__Available data__
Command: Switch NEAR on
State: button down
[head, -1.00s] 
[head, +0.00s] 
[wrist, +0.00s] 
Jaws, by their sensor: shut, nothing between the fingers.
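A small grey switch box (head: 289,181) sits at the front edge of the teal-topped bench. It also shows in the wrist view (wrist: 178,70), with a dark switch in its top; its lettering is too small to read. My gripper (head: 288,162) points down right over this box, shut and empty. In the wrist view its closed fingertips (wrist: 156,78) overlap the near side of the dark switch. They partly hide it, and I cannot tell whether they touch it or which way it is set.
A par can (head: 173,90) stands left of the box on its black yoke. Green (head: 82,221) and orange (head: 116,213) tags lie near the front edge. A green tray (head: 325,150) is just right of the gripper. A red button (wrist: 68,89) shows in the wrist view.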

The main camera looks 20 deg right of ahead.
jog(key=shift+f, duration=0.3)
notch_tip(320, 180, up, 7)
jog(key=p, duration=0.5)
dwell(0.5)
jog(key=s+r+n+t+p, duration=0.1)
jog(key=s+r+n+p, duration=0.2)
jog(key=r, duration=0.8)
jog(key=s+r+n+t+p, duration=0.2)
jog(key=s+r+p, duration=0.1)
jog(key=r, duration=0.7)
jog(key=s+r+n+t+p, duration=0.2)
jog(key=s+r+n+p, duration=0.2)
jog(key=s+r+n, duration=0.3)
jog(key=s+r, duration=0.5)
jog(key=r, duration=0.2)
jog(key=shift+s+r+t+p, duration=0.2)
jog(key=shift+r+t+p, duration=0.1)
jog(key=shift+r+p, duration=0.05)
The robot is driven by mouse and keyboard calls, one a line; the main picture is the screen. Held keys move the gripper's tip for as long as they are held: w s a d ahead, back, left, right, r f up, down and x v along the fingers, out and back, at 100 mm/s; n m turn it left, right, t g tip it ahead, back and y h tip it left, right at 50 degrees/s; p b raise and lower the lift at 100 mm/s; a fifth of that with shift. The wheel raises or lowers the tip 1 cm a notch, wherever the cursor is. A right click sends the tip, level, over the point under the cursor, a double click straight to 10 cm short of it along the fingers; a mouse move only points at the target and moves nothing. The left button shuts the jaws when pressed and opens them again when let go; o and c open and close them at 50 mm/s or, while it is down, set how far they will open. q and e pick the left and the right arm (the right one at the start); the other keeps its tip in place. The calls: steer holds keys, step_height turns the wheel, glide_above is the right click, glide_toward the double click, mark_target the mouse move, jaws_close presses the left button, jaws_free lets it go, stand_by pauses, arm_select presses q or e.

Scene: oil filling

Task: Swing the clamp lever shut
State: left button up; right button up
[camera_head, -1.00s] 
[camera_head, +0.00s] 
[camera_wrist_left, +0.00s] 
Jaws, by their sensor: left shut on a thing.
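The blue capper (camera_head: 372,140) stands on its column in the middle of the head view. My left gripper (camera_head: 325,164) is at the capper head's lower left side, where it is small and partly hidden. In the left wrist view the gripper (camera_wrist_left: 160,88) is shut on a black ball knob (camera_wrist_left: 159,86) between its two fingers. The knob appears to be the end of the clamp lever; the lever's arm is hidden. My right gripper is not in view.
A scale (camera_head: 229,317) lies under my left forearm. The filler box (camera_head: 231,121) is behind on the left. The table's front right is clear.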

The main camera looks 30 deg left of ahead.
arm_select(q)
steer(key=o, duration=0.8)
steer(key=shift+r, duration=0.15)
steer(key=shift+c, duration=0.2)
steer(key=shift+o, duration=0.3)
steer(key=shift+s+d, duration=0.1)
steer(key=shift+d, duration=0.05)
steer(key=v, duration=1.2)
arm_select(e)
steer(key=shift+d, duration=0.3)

__Exercise brief__
Please repeat the material above, word for word and in full.

__Response to this task__
Command: Switch NEAR on
State: button down
[head, -1.00s] 
[head, +0.00s] 
[wrist, +0.00s] 
Jaws, by their sensor: shut, nothing between the fingers.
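A small grey switch box (head: 289,181) sits at the front edge of the teal-topped bench. It also shows in the wrist view (wrist: 178,70), with a dark switch in its top; its lettering is too small to read. My gripper (head: 288,162) points down right over this box, shut and empty. In the wrist view its closed fingertips (wrist: 156,78) overlap the near side of the dark switch. They partly hide it, and I cannot tell whether they touch it or which way it is set.
A par can (head: 173,90) stands left of the box on its black yoke. Green (head: 82,221) and orange (head: 116,213) tags lie near the front edge. A green tray (head: 325,150) is just right of the gripper. A red button (wrist: 68,89) shows in the wrist view.

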The main camera looks 20 deg right of ahead.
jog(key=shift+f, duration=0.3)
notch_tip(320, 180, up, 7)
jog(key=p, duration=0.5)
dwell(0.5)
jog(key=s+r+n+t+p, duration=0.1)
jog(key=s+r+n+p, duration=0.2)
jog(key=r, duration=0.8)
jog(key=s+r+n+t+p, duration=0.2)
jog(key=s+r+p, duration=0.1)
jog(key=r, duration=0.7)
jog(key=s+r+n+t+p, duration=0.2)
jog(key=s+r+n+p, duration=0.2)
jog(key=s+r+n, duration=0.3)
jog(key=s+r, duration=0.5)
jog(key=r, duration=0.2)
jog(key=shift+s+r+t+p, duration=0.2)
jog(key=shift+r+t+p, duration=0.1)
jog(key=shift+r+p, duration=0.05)
The robot is driven by mouse and keyboard calls, one a line; the main picture is the screen. Held keys move the gripper's tip for as long as they are held: w s a d ahead, back, left, right, r f up, down and x v along the fingers, out and back, at 100 mm/s; n m turn it left, right, t g tip it ahead, back and y h tip it left, right at 50 degrees/s; p b raise and lower the lift at 100 mm/s; a fifth of that with shift. The wheel raises or lowers the tip 1 cm a notch, wherever the cursor is. A right click sends the tip, level, over the point under the cursor, a double click straight to 10 cm short of it along the fingers; a mouse move only points at the target and moves nothing. The left button shuts the jaws when pressed and opens them again when let go; o and c open and close them at 50 mm/s or, while it is down, set how far they will open. q and e pick the left and the right arm (the right one at the start); the other keeps its tip in place. The calls: steer holds keys, step_height turns the wheel, glide_above is the right click, glide_toward the double click, mark_target the mouse move, jaws_close presses the left button, jaws_free lets it go, stand_by pauses, arm_select presses q or e.

Scene: oil filling

Task: Swing the clamp lever shut
State: left button up; right button up
[camera_head, -1.00s] 
[camera_head, +0.00s] 
[camera_wrist_left, +0.00s] 
Jaws, by their sensor: left shut on a thing.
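The blue capper (camera_head: 372,140) stands on its column in the middle of the head view. My left gripper (camera_head: 325,164) is at the capper head's lower left side, where it is small and partly hidden. In the left wrist view the gripper (camera_wrist_left: 160,88) is shut on a black ball knob (camera_wrist_left: 159,86) between its two fingers. The knob appears to be the end of the clamp lever; the lever's arm is hidden. My right gripper is not in view.
A scale (camera_head: 229,317) lies under my left forearm. The filler box (camera_head: 231,121) is behind on the left. The table's front right is clear.

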The main camera looks 30 deg left of ahead.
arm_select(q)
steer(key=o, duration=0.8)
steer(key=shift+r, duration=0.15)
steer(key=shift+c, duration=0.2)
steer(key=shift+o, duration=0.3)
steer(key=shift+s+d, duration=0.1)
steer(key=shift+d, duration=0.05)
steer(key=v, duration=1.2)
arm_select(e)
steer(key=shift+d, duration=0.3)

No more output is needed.